• Input data:
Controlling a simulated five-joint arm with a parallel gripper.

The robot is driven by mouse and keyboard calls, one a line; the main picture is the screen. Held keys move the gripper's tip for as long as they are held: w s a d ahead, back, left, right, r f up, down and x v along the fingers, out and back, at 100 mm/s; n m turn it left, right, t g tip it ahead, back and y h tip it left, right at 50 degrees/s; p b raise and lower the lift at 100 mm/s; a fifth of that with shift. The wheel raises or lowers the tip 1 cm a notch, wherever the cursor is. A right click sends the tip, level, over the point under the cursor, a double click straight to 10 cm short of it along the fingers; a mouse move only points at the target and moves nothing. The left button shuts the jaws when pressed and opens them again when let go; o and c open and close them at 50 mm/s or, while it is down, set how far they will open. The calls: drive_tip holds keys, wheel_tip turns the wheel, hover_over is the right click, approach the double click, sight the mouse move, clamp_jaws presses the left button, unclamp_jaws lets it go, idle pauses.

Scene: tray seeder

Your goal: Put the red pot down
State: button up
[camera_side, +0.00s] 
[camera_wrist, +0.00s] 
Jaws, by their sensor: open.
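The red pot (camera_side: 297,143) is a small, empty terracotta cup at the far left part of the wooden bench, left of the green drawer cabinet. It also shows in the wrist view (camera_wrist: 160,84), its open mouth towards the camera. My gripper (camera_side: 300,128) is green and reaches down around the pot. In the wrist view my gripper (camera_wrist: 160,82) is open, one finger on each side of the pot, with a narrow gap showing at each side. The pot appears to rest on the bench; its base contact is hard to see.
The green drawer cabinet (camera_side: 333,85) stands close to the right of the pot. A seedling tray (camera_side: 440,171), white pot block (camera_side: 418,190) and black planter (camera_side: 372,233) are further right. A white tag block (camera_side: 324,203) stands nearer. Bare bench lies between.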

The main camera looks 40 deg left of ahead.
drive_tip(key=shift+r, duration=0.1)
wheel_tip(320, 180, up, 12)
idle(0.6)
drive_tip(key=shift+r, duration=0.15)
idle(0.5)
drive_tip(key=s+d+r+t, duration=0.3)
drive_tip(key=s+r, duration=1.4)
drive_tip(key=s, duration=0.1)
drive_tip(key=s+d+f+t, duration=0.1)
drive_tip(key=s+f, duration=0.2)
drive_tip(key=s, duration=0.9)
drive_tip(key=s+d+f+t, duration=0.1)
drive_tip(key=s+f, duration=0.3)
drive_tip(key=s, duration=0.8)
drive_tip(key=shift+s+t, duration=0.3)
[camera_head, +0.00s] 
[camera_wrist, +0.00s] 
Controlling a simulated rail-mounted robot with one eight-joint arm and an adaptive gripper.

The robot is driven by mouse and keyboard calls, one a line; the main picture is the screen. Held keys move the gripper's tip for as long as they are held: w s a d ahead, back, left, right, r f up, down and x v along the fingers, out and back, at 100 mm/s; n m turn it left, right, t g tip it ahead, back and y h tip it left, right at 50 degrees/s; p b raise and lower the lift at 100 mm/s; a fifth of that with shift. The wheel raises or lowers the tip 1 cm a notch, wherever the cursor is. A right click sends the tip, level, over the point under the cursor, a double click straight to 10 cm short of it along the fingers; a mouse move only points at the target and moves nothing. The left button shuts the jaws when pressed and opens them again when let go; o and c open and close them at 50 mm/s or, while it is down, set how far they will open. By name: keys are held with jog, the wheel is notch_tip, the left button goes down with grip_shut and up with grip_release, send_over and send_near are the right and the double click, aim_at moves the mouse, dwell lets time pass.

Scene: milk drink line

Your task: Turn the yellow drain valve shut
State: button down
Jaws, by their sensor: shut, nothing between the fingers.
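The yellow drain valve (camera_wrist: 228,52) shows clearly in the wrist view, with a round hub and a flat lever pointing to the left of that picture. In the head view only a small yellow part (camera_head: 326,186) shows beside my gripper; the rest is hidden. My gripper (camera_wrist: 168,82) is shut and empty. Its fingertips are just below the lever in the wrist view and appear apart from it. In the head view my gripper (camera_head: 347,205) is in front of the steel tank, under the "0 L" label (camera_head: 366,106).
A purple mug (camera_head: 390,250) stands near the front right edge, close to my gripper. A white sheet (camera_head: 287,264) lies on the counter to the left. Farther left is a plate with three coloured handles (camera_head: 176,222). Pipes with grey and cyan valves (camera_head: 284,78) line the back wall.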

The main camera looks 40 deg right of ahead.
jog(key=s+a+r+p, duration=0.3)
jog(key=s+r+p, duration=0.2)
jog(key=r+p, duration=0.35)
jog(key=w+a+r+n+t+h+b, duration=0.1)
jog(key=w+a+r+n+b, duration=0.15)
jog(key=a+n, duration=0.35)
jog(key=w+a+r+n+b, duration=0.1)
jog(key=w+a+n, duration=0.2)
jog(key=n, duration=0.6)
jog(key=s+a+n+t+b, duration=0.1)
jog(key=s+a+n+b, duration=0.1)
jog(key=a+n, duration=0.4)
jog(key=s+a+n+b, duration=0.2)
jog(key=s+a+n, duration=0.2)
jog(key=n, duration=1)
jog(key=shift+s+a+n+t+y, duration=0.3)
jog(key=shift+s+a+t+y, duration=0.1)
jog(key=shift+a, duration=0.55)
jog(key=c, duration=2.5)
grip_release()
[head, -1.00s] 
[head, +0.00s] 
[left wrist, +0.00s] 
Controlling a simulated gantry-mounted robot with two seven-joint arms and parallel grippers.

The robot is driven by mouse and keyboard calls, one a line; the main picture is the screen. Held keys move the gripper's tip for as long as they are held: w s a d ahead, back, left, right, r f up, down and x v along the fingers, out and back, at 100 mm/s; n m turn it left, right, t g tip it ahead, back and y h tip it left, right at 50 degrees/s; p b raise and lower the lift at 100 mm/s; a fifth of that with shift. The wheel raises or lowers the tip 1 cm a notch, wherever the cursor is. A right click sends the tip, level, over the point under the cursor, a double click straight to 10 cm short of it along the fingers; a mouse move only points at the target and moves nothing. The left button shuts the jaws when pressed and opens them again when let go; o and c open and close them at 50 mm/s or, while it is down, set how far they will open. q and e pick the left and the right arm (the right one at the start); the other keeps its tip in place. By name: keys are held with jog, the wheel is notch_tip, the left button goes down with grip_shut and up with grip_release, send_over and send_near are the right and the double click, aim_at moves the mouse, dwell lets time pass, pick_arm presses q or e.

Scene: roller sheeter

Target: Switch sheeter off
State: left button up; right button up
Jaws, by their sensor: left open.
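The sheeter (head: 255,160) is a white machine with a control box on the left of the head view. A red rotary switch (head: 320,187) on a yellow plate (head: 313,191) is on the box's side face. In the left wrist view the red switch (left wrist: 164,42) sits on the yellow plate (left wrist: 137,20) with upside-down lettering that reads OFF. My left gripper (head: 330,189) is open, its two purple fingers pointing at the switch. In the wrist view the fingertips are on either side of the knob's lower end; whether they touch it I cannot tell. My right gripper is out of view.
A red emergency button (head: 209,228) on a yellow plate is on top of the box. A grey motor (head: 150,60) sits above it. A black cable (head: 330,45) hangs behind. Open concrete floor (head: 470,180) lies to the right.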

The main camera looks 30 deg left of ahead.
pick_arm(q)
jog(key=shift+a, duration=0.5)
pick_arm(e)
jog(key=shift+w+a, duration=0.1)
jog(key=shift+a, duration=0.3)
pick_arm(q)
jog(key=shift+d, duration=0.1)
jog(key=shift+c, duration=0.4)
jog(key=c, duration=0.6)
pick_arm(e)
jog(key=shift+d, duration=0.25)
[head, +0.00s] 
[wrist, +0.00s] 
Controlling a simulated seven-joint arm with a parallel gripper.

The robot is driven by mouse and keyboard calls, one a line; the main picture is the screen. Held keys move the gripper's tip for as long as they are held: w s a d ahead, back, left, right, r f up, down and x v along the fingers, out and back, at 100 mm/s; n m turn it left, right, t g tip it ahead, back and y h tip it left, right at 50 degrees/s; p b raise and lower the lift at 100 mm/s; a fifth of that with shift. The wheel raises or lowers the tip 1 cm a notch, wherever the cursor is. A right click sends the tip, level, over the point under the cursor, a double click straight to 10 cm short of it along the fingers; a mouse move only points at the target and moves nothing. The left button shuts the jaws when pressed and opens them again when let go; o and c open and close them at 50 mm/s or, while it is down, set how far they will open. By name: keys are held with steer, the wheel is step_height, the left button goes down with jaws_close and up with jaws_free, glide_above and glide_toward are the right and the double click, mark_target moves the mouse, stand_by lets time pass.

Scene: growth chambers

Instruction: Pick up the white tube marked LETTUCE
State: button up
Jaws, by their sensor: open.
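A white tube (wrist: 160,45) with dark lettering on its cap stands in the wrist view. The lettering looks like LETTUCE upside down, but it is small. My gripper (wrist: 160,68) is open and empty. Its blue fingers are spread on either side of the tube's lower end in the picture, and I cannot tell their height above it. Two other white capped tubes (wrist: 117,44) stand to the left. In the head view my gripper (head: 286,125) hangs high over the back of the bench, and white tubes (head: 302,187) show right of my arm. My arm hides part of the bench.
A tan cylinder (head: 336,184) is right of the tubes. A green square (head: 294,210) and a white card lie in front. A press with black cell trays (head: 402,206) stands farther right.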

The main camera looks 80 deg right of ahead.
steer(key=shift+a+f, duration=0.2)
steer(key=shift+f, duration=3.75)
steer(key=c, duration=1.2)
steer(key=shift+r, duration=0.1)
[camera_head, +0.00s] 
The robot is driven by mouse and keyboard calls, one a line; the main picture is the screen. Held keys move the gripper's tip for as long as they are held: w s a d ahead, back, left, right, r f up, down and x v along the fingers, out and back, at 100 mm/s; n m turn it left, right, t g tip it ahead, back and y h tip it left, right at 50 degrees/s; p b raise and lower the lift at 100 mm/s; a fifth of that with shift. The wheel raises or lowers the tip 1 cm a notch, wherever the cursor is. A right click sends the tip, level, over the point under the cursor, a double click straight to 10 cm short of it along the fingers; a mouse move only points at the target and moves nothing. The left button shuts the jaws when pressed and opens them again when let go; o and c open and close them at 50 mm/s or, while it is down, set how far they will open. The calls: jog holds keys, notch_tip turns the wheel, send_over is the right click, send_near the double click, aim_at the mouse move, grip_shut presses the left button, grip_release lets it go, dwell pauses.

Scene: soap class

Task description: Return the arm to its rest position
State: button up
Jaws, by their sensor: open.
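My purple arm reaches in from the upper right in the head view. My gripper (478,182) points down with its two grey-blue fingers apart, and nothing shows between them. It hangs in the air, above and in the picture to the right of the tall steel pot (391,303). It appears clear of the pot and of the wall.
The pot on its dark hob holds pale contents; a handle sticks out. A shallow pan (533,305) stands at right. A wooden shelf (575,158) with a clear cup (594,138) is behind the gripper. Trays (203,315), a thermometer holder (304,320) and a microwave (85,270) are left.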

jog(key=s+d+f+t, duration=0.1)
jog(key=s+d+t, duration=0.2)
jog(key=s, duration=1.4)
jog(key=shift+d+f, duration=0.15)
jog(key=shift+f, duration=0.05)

• Exercise instructions: Identify the lines in the records above that contain the word "Your", then state how many there are and nothing more.

• Reply to the exercise: 2